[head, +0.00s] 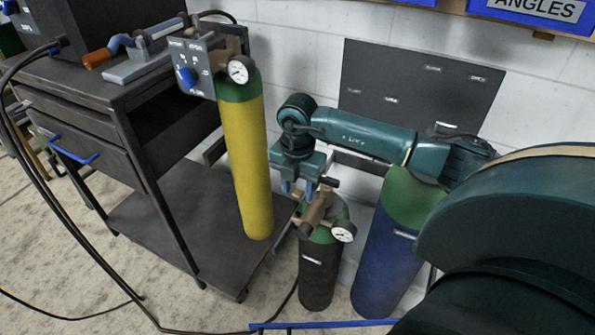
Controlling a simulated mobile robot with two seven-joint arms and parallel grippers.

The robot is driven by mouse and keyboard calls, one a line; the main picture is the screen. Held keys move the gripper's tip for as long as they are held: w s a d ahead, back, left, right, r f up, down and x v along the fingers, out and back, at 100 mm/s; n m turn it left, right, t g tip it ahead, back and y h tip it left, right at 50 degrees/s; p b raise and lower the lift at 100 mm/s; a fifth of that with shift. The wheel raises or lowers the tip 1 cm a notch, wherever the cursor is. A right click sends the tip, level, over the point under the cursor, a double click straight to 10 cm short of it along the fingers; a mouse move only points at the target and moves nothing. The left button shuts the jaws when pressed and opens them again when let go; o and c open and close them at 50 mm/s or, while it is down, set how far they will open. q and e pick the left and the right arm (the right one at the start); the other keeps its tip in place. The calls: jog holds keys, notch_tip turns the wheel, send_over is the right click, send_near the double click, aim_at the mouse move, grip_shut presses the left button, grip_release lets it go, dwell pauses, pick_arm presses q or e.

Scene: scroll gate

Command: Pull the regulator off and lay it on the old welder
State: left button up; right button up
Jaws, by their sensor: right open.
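A brass regulator (316,210) with a round white gauge (343,231) sits on top of a short dark cylinder (319,270) with a green shoulder. My right gripper (298,187) points down just above and to the left of the regulator, its fingers apart and nothing seen between them. I cannot tell whether a fingertip touches the regulator. A second gauge (238,70) shows at the top of a yellow cylinder (248,165). A black box (105,22) on the cart at the upper left may be the old welder; it is cut off by the picture edge. My left gripper is out of view.
The dark cart (175,235) has a grey panel with a blue knob (190,68) at its top corner. A blue cylinder (385,255) stands right of the dark one. Black cables (75,235) cross the left side. A wall with a dark board (400,85) stands behind.

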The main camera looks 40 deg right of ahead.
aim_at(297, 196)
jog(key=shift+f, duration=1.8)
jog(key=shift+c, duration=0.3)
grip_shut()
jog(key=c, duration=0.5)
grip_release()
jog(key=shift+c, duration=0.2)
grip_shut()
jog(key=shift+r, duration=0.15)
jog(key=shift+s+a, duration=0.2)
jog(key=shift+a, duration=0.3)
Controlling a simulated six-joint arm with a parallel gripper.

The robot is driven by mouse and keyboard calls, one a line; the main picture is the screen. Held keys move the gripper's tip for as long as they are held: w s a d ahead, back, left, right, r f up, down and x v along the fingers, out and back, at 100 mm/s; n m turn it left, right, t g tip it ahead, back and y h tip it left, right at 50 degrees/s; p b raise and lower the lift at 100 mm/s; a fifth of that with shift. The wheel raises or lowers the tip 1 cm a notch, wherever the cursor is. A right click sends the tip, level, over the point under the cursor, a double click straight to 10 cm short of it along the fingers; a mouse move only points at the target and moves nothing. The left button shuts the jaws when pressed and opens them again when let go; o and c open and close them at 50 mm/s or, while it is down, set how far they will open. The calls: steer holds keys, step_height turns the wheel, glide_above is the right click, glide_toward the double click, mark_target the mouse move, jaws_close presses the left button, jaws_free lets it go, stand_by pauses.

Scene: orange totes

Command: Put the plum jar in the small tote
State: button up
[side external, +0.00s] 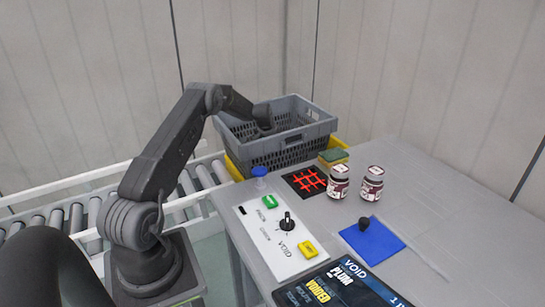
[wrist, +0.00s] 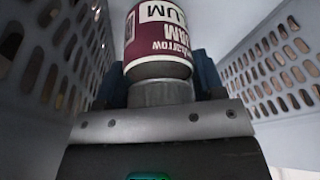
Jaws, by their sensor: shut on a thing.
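A jar with a maroon and white label reading PLUM (wrist: 160,38) is held between the fingers of my gripper (wrist: 161,72) in the wrist view. The fingers show as blue-grey shapes on both sides of it. In the side view my gripper (side external: 264,128) reaches down into the grey slotted tote (side external: 290,150). The held jar is hidden there by the gripper and the tote wall. Slotted tote walls rise on both sides of the jar in the wrist view. I cannot tell whether the jar touches the tote floor.
A yellow tote (side external: 234,169) shows under the grey one. Two maroon-labelled jars (side external: 338,183) (side external: 371,184) stand on the table near a sponge (side external: 333,156), a red-grid pad (side external: 305,181) and a blue mat (side external: 372,242). A switch panel (side external: 272,238) lies in front; a roller conveyor (side external: 186,184) is left.

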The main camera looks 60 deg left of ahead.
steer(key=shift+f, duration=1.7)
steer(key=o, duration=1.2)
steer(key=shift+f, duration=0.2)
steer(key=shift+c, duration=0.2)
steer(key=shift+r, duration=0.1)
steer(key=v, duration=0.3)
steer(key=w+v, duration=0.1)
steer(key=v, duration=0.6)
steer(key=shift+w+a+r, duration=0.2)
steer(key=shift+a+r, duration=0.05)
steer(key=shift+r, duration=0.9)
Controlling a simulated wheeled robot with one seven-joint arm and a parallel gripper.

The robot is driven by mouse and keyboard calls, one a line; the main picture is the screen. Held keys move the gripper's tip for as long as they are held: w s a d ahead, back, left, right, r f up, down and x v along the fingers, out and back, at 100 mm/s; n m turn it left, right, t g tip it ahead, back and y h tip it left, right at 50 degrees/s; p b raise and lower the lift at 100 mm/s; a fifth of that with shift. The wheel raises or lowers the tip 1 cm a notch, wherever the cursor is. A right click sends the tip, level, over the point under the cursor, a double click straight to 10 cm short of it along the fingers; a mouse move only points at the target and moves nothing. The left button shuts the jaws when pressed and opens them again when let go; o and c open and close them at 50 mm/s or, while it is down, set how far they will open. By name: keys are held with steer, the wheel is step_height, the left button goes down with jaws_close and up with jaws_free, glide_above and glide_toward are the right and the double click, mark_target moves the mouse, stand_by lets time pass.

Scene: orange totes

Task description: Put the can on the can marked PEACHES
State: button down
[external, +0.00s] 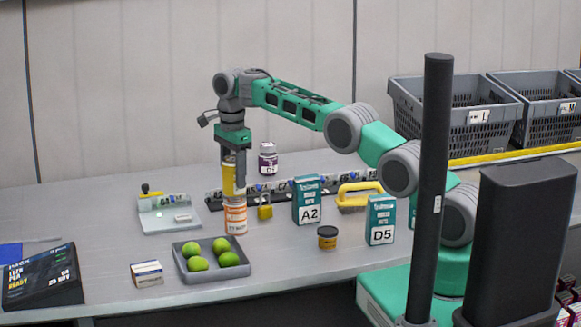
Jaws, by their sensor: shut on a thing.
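My gripper (235,160) points down over the table and is shut on a yellow can (229,183). A finger hides part of this can. Directly below it stands an orange and white can (235,218), upright on the table. Its label is too small to read with certainty, so I cannot confirm PEACHES. The yellow can's bottom is at or just above the lower can's top; I cannot tell whether they touch.
A grey tray of limes (248,270) is in front of the cans. A yellow padlock (265,208) is close on the right, with a purple jar (268,158) behind. Boxes A2 (307,200) and D5 (381,220) stand farther right. The table's left back is clear.

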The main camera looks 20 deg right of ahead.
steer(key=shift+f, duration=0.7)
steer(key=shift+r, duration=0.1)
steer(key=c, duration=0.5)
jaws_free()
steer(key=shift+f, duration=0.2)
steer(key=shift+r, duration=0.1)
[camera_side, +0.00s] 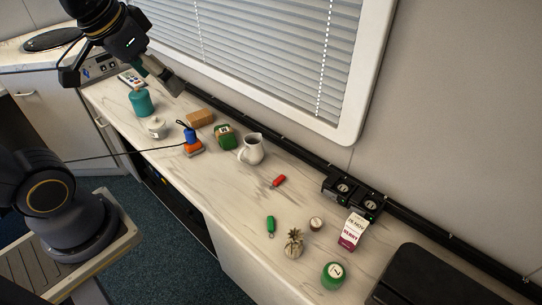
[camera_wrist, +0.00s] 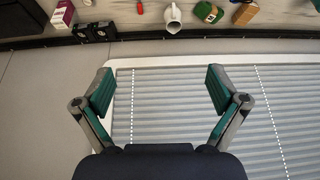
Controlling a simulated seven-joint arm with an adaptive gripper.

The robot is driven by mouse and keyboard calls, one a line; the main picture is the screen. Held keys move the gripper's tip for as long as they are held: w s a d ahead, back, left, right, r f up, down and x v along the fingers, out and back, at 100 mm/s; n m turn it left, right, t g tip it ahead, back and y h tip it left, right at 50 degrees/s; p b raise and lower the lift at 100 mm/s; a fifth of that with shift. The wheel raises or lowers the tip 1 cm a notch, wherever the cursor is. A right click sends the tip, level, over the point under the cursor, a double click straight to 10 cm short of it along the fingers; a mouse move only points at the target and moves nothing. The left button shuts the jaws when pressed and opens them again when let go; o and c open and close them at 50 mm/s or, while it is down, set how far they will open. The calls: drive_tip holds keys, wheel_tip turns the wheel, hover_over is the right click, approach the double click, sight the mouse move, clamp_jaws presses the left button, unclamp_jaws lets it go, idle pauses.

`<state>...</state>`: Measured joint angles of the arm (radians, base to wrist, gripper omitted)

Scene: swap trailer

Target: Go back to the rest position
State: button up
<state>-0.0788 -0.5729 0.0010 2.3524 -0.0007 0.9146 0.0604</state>
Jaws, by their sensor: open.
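My gripper (camera_side: 161,78) is at the upper left of the side view, raised above the far end of the marble-look counter (camera_side: 195,185). In the wrist view my gripper (camera_wrist: 157,92) shows two green-padded fingers spread wide apart, with nothing between them. Behind the fingers are the window blinds (camera_wrist: 175,115). The counter (camera_wrist: 220,27) shows only along the top edge of the wrist view. My gripper touches nothing that I can see.
On the counter stand a teal bottle (camera_side: 141,103), a white lidded pot (camera_side: 156,128), a cardboard block (camera_side: 200,118), a blue-and-orange item (camera_side: 191,142), a green package (camera_side: 225,137), a white pitcher (camera_side: 252,149) and a carton (camera_side: 353,230). A black rail (camera_side: 300,158) runs along the wall.

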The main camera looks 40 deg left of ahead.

************

Written problem
Your task is to pick out every line with the string "simulated" and copy it.

Exercise response
Controlling a simulated mobile robot with two seven-joint arms and parallel grippers.
Controlling a simulated six-joint arm with a parallel gripper.
Controlling a simulated wheeled robot with one seven-joint arm and a parallel gripper.
Controlling a simulated seven-joint arm with an adaptive gripper.

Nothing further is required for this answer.